Hence, the brainstorming for a new picnic began in February. They made sure the food would be better, but no one told them the event had to be more meaningful, too. That part came naturally to the pair of juniors, who transformed the event into a fundraiser for the Lollipop Kids Foundation, an organization that works to ease the financial burden and provide emotional support for local families of children with disabilities.

“It’s a little more personal to me,” Chaikin said. “My cousin [23-year-old R.J. Beaver] actually had blunt trauma. A grandfather clock fell on his head. He had a stroke and he can’t use the right side of his body. He was a natural-born righty and he still plays sports lefty. He’s phenomenal. He’s one of the best athletes I’ve ever seen. He can shoot a basketball better than plenty of kids I know. He can hit a baseball with one hand. He plays lacrosse, which is amazing.”

With Beaver in mind, Chaikin and Hogenkamp organized a lacrosse shoot-a-thon with proceeds going to the Lollipop Kids Foundation. Thursday, on a 77-degree afternoon in Gaithersburg, players from Quince Orchard’s varsity and junior varsity teams, along with parents and coaches, participated in the event.

There was a fastest shot competition, an accuracy contest and a bucket shot drill. Defenders and attackers rotated from station to station, but the most popular by far, was fastest shot. Speeds ranged from 60 to 80 miles per hour. Some players, most wearing gym shorts and t-shirts, fired their shot into the ground, others sent the ball sailing over the cage. One broke his stick attempting to shoot as hard as he could. Holding the radar gun behind the net for motivation? Cougars coach Mike Kowalick.

“It’s not all about winning and losing, it’s about teaching these kids life lessons and how fortunate they are to have what they have,” Kowalick said.

The players raised $1,010, all of which will go directly to the Lollipop Kids Foundation. That money will be used to help fund an accessible sailing trip on Baltimore’s Inner Harbor for disabled children and their families and friends.

The organization was founded in 2009 by Debbie Sahlin, whose son Ryan Wess suffered a traumatic brain injury when he was 11 months old.

“I think it’s wonderful, it’s the coolest because they don’t have to do that,” Sahlin said. “The bigger thing I like is the boys were like, ‘Ryan is just one of us.’ To see that interaction is what you want to see as a parent.”

Ryan currently attends Quince Orchard and takes adapted physical education classes with Kowalick. He was there on Thursday along with his sister, and was another driving force behind Chaikin and Hogenkamp’s decision to organize the event.

“We have this group of people who can get something good done, so we decided to channel our efforts into helping the Lollipop Kids Foundation and having a fun event, too,” said Hogenkamp, whose mother Anna also was integral in the planning. “It was rewarding because this is meaningful and it certainly beats our stupid tug of war.”
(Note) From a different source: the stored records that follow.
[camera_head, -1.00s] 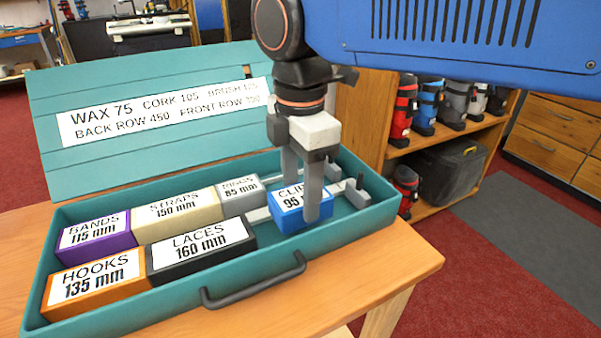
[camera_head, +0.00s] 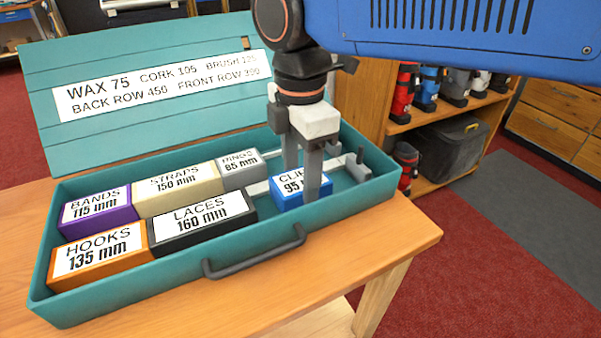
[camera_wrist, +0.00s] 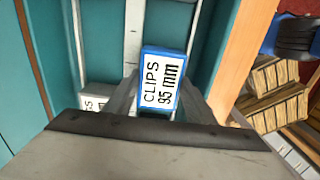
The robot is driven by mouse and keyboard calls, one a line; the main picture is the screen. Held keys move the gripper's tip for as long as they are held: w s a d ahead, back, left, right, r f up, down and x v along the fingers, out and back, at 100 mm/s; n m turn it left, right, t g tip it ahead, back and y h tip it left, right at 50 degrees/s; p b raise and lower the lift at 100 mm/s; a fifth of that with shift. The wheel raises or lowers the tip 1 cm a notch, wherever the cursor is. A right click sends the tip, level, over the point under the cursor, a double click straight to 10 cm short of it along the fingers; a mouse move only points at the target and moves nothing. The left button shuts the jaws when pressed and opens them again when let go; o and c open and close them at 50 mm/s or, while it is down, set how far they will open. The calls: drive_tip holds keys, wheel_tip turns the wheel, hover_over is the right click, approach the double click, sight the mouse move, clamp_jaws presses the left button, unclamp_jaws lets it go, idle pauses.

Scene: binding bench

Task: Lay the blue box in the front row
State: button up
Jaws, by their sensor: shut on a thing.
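The blue box (camera_head: 287,201), labelled CLIPS 95 mm, is in the front row of the teal case (camera_head: 185,275), to the right of the black LACES box (camera_head: 203,237). A small gap shows between the two. My gripper (camera_head: 304,190) reaches down from above and is shut on the blue box. In the wrist view the blue box (camera_wrist: 161,80) sits between my fingers (camera_wrist: 158,95) with its label facing up. Whether its underside touches the case floor cannot be told.
The front row also holds the orange HOOKS box (camera_head: 100,285). The back row holds the purple BANDS box (camera_head: 97,222), cream STRAPS box (camera_head: 178,202) and grey RINGS box (camera_head: 240,182). A grey stop (camera_head: 357,166) stands at the right. The lid (camera_head: 150,150) is open behind.

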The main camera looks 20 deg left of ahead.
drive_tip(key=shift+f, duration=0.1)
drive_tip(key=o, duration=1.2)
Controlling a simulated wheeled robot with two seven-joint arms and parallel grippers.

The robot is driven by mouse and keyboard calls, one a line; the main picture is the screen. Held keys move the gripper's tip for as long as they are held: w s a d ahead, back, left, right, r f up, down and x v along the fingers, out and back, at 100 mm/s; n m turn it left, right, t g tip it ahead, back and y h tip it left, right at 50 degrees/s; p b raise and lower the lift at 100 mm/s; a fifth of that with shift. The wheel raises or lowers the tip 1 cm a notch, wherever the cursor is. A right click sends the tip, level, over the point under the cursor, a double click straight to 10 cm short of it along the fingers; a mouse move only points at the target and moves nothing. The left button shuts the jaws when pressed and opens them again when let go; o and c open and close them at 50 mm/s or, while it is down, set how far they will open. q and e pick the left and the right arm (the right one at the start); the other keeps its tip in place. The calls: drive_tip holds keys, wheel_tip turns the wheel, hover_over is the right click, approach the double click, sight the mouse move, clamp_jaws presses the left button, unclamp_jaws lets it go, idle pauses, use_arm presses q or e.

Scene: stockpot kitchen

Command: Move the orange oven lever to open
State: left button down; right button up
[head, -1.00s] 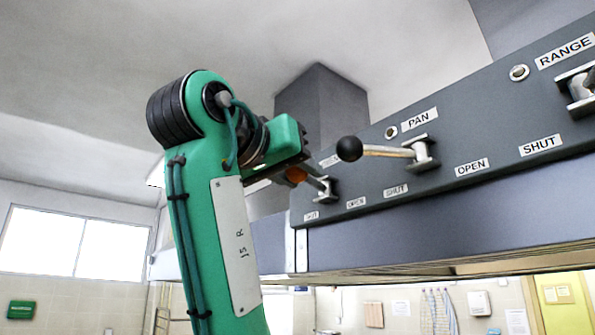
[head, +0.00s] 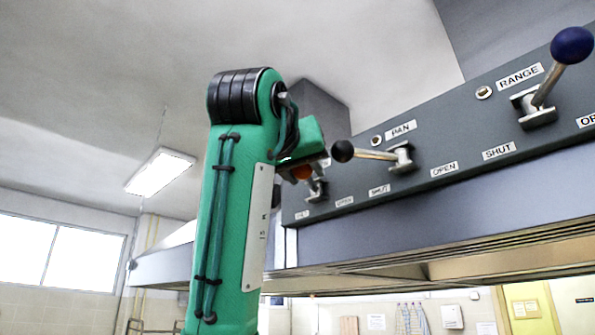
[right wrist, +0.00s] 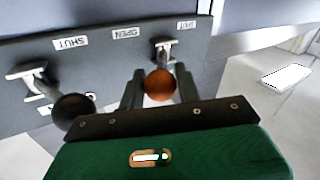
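The orange oven lever has an orange ball knob (head: 301,172) on a short metal stem at the left end of the dark grey panel. In the right wrist view, the knob (right wrist: 160,85) sits between my right gripper's two fingers (right wrist: 160,90), which appear to touch it on both sides. The stem runs up to its bracket (right wrist: 165,45) between the OPEN label (right wrist: 125,33) and the SHUT label (right wrist: 187,25). In the head view, my right gripper (head: 303,170) is partly hidden behind its own green wrist. The lever's name label is hidden. My left gripper is out of view.
The PAN lever with a black knob (head: 342,151) juts out left, close beside my right gripper. The RANGE lever with a dark blue knob (head: 572,45) stands farther right. The hood's lower edge (head: 440,240) runs below the panel. Free room lies left of my arm.

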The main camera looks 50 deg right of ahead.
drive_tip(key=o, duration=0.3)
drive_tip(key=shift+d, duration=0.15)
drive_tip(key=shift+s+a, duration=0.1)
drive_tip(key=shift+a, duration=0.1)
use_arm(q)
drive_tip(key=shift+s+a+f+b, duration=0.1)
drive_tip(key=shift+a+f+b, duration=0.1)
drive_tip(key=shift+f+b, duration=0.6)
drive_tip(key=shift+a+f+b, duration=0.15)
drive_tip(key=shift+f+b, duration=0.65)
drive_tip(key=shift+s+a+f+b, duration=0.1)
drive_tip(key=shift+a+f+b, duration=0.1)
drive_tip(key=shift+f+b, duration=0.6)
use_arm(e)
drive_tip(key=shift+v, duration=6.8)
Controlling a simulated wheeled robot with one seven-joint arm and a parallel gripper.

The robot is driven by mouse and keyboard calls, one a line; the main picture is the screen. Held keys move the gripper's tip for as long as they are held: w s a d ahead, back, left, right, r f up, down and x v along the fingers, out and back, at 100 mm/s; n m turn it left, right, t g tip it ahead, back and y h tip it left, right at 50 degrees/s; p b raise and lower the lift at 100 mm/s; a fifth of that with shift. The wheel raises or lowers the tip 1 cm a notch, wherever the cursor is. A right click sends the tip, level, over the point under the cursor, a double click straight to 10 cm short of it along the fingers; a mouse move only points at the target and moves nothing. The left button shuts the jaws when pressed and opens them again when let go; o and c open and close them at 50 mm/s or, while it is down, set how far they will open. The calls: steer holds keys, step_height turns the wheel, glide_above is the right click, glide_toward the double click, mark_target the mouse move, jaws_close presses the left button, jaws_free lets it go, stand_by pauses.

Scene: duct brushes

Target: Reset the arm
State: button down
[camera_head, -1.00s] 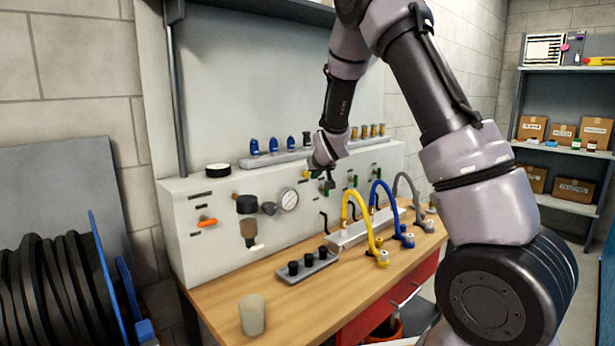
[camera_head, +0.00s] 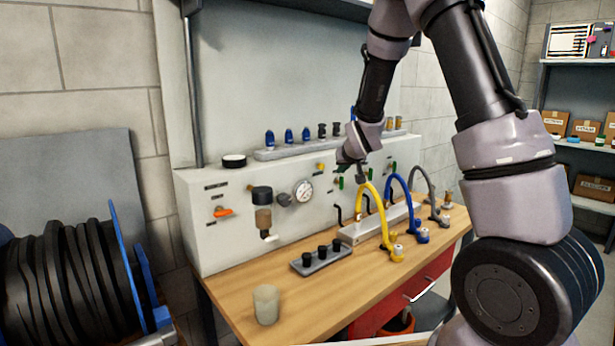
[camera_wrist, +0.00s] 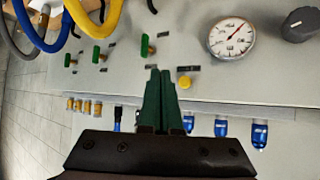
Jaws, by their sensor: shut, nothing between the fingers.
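My arm reaches across the workbench toward the grey panel (camera_head: 215,240). In the wrist view my gripper (camera_wrist: 162,75) has its two dark green fingers together, with nothing between them. The fingertips are near the panel face, beside a yellow button (camera_wrist: 185,82) and green valve handles (camera_wrist: 146,45). I cannot tell whether they touch the panel. In the head view my gripper (camera_head: 350,172) is partly hidden behind the wrist, above the yellow hose.
Yellow (camera_head: 368,200), blue (camera_head: 402,200) and grey (camera_head: 431,185) hoses arch over the bench near my gripper. A gauge (camera_head: 303,191), a block with black plugs (camera_head: 320,261) and a beige cup (camera_head: 265,304) are left of it. Blue fittings (camera_head: 288,135) line the ledge.

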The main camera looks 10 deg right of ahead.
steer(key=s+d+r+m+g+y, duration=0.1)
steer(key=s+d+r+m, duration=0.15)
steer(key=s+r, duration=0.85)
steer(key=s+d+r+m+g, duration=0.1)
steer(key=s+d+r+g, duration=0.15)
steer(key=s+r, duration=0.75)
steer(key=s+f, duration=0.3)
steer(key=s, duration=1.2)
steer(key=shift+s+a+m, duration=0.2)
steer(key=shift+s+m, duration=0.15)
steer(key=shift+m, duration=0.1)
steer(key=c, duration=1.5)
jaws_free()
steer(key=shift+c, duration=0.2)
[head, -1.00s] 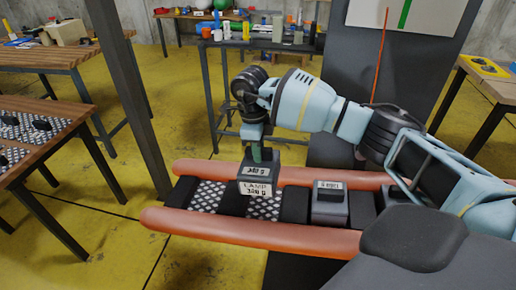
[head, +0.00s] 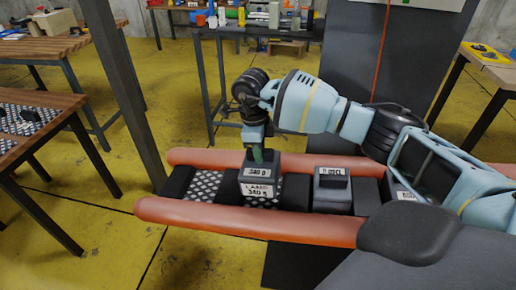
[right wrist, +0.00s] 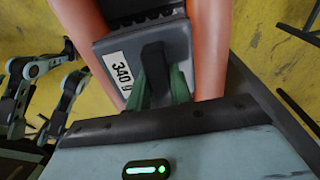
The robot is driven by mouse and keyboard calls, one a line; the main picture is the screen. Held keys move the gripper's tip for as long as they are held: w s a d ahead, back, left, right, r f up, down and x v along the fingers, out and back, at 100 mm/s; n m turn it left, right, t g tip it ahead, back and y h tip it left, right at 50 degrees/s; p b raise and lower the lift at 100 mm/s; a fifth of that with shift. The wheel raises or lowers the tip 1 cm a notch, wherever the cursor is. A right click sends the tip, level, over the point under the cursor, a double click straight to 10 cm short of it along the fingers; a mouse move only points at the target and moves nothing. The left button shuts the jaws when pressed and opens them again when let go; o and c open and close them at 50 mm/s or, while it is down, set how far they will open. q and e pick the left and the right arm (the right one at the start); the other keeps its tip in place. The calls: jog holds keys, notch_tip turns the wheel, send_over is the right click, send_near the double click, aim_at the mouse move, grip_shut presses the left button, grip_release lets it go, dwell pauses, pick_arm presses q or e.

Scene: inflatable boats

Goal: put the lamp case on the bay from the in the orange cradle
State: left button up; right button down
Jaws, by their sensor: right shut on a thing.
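The lamp case (head: 258,190) is a dark grey box with white labels reading LAMP and 340 g. My right gripper (head: 258,156) is shut on the handle on top of it, and the case hangs upright below the gripper. In the right wrist view the green fingers (right wrist: 160,88) close around the dark handle of the case (right wrist: 120,45). The orange cradle (head: 230,220) has two long orange tubes with black dividers and perforated bays (head: 205,185) between them. The case is over or in a bay; I cannot tell whether it touches the floor. My left gripper is not in view.
Another dark labelled case (head: 332,192) sits in the cradle to the right, with a further one (head: 403,192) partly behind my arm. A dark post (head: 132,90) stands at left. Wooden tables (head: 40,110) stand at left, and a cluttered bench (head: 250,32) stands behind.

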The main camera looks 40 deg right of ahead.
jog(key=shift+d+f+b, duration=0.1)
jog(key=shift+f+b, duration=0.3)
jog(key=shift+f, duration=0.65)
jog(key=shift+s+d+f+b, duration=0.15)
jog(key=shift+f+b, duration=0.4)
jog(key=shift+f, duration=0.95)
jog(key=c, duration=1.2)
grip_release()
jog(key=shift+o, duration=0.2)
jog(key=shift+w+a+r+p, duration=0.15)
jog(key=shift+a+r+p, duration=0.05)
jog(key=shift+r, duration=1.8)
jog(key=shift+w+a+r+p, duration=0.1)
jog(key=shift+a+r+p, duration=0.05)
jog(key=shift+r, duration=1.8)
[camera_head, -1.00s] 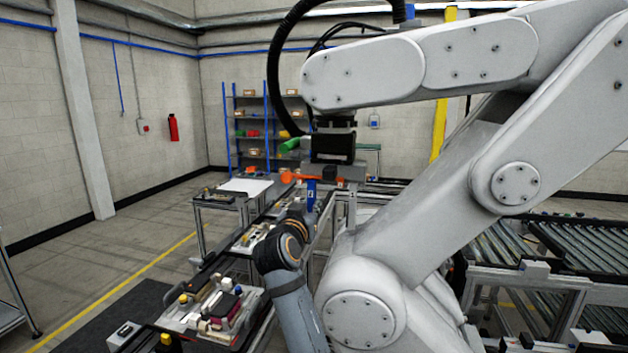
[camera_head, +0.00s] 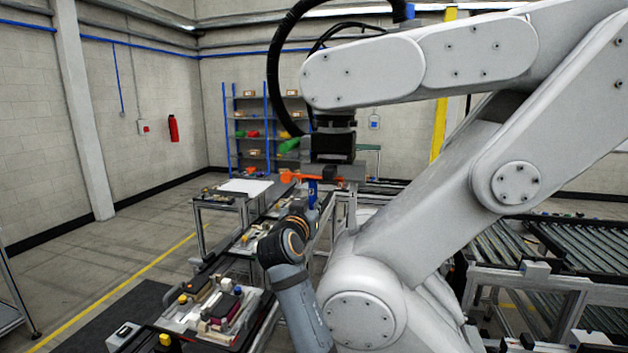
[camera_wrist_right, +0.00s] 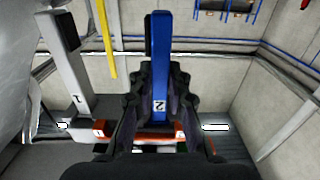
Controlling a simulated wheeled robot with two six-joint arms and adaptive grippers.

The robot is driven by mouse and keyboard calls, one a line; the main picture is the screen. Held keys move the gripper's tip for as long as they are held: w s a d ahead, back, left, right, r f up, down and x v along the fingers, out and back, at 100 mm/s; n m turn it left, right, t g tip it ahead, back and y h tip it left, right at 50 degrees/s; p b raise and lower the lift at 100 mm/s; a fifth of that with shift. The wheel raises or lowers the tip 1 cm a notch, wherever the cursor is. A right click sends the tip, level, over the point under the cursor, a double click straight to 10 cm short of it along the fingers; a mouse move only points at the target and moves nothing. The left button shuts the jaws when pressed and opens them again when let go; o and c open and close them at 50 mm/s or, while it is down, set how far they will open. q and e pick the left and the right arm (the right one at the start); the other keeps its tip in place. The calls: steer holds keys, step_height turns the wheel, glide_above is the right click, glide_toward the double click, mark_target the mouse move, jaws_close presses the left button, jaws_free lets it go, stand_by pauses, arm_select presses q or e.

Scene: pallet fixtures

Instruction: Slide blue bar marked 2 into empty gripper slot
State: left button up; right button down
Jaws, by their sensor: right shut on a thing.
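A blue bar marked 2 (camera_wrist_right: 160,60) is held between the dark fingers of my right gripper (camera_wrist_right: 158,110) in the right wrist view. The head view shows the blue bar (camera_head: 312,188) upright under an orange-red holder (camera_head: 345,173), with my right gripper (camera_head: 302,206) at its lower part. The holder (camera_wrist_right: 130,132) crosses the bottom of the wrist view and carries small white labels. Whether the bar's end is inside the slot is hidden by the fingers. A grey bar marked 1 (camera_wrist_right: 70,80) stands beside the blue one, on the holder's other side. My left gripper is out of view.
A large white industrial arm (camera_head: 420,75) fills the right and carries the holder under a black block (camera_head: 332,146). Fixture trays (camera_head: 190,318) line a conveyor at lower left. A roller conveyor (camera_head: 575,250) stands at right.

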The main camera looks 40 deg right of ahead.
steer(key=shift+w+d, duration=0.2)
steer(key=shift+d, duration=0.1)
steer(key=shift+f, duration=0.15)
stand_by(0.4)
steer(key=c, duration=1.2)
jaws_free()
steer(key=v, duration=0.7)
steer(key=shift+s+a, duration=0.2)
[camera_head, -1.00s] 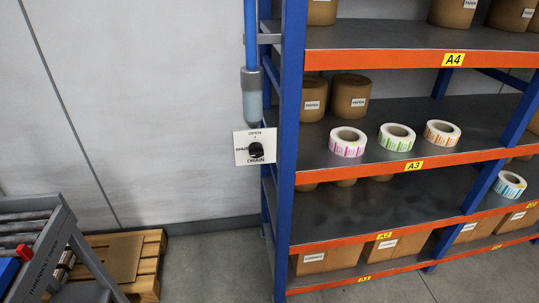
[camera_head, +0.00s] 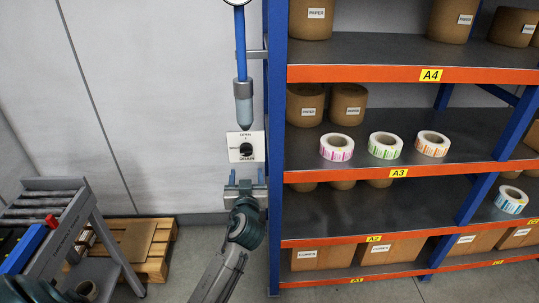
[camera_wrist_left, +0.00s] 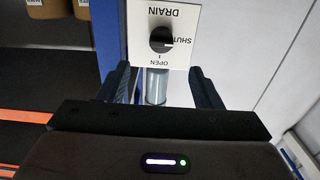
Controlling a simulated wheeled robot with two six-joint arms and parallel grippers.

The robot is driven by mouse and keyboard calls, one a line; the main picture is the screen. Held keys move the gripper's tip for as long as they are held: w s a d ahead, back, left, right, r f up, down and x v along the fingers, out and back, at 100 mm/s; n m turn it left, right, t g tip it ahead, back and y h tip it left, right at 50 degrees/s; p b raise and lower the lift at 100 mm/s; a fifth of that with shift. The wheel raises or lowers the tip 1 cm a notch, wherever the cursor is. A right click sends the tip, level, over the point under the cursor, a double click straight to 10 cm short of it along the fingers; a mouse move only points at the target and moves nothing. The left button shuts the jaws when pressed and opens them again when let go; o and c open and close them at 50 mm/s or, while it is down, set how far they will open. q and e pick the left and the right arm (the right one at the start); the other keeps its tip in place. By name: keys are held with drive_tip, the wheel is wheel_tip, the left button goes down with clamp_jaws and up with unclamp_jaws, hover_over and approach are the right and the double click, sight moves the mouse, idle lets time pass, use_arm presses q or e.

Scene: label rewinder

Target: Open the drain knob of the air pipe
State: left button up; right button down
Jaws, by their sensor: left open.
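The black drain knob (camera_head: 246,150) sits on a white plate (camera_head: 236,139) marked OPEN, SHUT and DRAIN, below the blue air pipe (camera_head: 240,50) and its grey cylinder. In the left wrist view the knob (camera_wrist_left: 161,40) appears upside down, with its pointer toward SHUT. My left gripper (camera_head: 245,178) is just below the plate in the head view. Its two fingers (camera_wrist_left: 158,88) are spread apart with nothing held between them, and the knob lies beyond the fingertips.
A blue and orange shelf rack (camera_head: 400,168) stands close on the right, its blue post (camera_head: 277,150) beside the plate. It carries brown rolls and label rolls (camera_head: 385,146). A wooden pallet (camera_head: 150,250) and a roller stand (camera_head: 60,215) are at lower left.

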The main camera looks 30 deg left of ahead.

Chaikin and Hogenkamp solicited gift-card donations from Chipotle (the grand prize because, as Chaikin said, “I don’t know anyone on the team who doesn’t like Chipotle”), Famous Dave’s, Five Guys, Jersey Mike’s and RockaFellas to give to the players who won the skills competitions. Following an early dinner, the players and coaches held an awards ceremony in the bleachers.

“It’s not hard work, it’s just something everybody should be doing,” Chaikin said of fundraising. “I think everyone had a lot of fun. People came to have fun and eat food. The food did not disappoint.”